● Work required
Check each line for the string "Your" and give only the count of lines that have it.

— start —

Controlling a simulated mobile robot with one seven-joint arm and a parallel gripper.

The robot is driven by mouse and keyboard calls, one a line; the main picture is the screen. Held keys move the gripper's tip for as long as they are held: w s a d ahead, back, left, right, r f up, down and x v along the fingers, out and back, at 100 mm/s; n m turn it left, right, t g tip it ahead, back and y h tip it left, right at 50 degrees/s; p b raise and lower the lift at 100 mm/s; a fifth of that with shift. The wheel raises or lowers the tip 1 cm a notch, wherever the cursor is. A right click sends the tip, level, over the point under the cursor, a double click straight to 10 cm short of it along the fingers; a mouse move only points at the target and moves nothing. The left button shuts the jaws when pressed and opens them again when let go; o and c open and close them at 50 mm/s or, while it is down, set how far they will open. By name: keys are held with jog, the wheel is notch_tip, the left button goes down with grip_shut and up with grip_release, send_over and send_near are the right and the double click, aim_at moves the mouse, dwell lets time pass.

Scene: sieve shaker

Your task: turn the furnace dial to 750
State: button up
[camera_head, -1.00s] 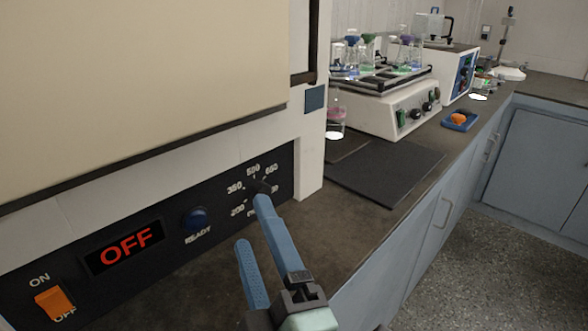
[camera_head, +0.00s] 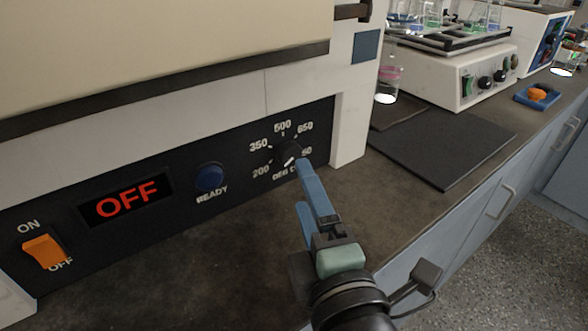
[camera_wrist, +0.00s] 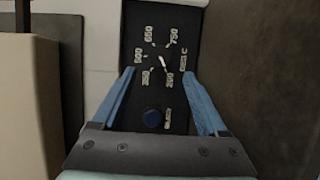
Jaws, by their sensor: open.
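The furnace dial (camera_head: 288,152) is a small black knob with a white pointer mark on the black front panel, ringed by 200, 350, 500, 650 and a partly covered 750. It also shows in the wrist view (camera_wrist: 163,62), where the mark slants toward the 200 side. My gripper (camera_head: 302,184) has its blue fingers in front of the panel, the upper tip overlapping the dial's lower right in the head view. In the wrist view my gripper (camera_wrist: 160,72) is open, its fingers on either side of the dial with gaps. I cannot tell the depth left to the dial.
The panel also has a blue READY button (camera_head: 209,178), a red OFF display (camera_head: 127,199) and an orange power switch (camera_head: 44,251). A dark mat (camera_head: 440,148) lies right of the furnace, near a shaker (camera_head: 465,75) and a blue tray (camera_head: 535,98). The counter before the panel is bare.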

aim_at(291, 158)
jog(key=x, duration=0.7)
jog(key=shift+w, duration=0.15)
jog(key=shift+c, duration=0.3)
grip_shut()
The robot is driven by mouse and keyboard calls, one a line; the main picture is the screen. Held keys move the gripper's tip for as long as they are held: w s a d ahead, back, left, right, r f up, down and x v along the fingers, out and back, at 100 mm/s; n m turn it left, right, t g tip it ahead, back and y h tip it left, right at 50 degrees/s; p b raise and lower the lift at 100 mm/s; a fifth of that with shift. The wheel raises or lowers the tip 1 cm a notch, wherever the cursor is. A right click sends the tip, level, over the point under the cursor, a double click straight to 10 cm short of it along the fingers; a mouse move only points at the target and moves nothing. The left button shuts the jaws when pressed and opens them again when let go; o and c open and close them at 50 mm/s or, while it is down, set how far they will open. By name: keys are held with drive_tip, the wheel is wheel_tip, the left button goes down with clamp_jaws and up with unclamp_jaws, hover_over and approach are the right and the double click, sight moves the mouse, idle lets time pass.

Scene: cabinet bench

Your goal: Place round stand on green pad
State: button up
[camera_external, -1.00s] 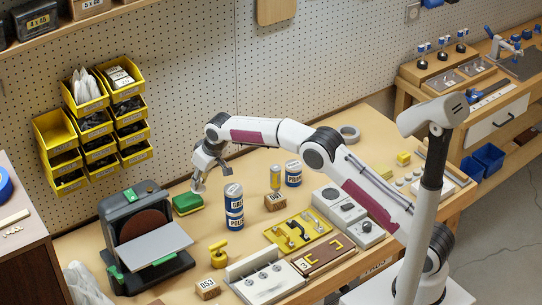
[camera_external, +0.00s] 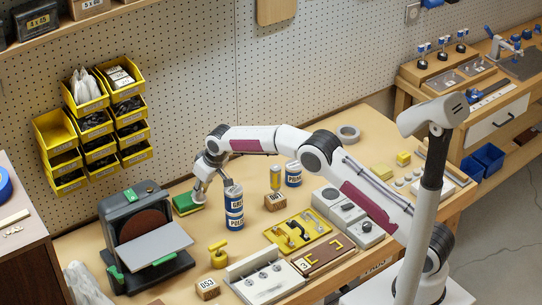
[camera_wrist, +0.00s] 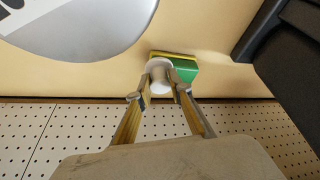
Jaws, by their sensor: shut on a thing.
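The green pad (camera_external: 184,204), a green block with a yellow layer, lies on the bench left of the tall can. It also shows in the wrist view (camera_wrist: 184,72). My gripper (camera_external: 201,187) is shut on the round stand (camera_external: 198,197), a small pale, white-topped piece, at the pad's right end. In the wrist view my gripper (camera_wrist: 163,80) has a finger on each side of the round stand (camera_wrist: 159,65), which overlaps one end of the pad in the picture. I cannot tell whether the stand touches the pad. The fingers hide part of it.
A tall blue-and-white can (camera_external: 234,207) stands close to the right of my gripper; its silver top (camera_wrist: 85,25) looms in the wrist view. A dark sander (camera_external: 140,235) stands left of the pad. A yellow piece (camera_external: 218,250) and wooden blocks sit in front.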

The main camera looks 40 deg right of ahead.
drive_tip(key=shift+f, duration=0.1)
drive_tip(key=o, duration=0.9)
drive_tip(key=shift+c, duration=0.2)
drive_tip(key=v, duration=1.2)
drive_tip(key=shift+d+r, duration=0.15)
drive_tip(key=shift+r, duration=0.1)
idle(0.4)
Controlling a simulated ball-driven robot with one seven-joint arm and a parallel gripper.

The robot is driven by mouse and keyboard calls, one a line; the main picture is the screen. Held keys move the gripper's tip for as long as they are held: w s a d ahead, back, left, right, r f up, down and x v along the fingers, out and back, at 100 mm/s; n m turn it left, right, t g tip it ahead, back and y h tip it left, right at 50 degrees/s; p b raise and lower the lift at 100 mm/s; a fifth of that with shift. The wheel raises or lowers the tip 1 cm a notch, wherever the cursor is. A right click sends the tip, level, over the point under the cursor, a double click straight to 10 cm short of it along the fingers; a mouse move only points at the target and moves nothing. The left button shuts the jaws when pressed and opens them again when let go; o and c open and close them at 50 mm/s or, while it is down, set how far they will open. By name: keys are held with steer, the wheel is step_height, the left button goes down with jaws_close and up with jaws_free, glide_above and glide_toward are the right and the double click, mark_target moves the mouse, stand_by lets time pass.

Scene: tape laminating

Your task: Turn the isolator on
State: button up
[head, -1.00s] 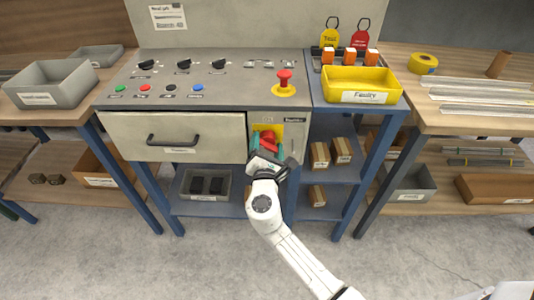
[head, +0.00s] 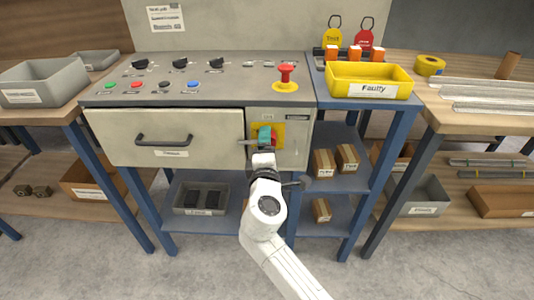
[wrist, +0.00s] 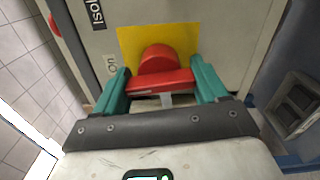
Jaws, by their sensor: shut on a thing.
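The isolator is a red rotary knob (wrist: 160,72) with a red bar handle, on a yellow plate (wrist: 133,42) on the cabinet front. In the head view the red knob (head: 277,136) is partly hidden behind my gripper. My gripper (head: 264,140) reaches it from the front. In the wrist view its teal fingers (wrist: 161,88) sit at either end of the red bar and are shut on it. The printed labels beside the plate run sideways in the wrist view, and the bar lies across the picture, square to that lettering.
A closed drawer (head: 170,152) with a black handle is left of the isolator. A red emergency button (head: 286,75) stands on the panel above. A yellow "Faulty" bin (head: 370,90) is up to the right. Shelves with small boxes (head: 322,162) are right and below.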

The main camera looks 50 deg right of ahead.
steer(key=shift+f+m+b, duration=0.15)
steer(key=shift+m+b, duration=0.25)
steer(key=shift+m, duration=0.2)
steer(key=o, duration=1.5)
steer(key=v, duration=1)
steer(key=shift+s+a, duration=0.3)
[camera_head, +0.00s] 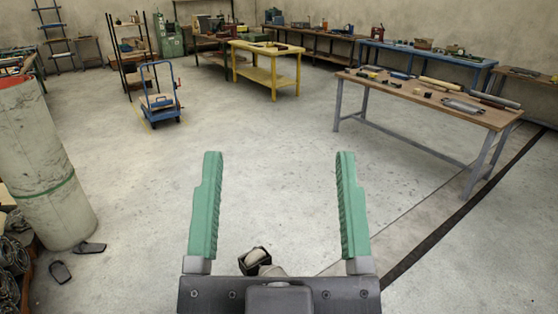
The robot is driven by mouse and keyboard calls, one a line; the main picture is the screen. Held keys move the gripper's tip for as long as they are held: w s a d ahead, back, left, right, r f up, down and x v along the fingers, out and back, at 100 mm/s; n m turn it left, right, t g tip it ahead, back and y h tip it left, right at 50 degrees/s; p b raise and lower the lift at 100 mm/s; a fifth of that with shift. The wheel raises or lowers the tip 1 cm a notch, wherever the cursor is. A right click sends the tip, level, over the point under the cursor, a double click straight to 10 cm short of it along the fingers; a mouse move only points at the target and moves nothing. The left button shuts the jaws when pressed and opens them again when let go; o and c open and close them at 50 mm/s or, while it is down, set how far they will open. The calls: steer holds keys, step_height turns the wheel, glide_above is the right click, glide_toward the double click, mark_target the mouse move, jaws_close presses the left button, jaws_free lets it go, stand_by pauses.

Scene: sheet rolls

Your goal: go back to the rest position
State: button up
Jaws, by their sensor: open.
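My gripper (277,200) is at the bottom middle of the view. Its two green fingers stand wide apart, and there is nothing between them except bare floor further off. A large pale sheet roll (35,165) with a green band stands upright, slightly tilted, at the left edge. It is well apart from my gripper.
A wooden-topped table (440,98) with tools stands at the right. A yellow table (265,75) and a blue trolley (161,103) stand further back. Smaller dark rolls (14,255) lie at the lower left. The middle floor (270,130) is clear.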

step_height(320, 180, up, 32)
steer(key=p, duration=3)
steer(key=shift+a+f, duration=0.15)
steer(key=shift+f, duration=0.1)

— end —

● Written answer
4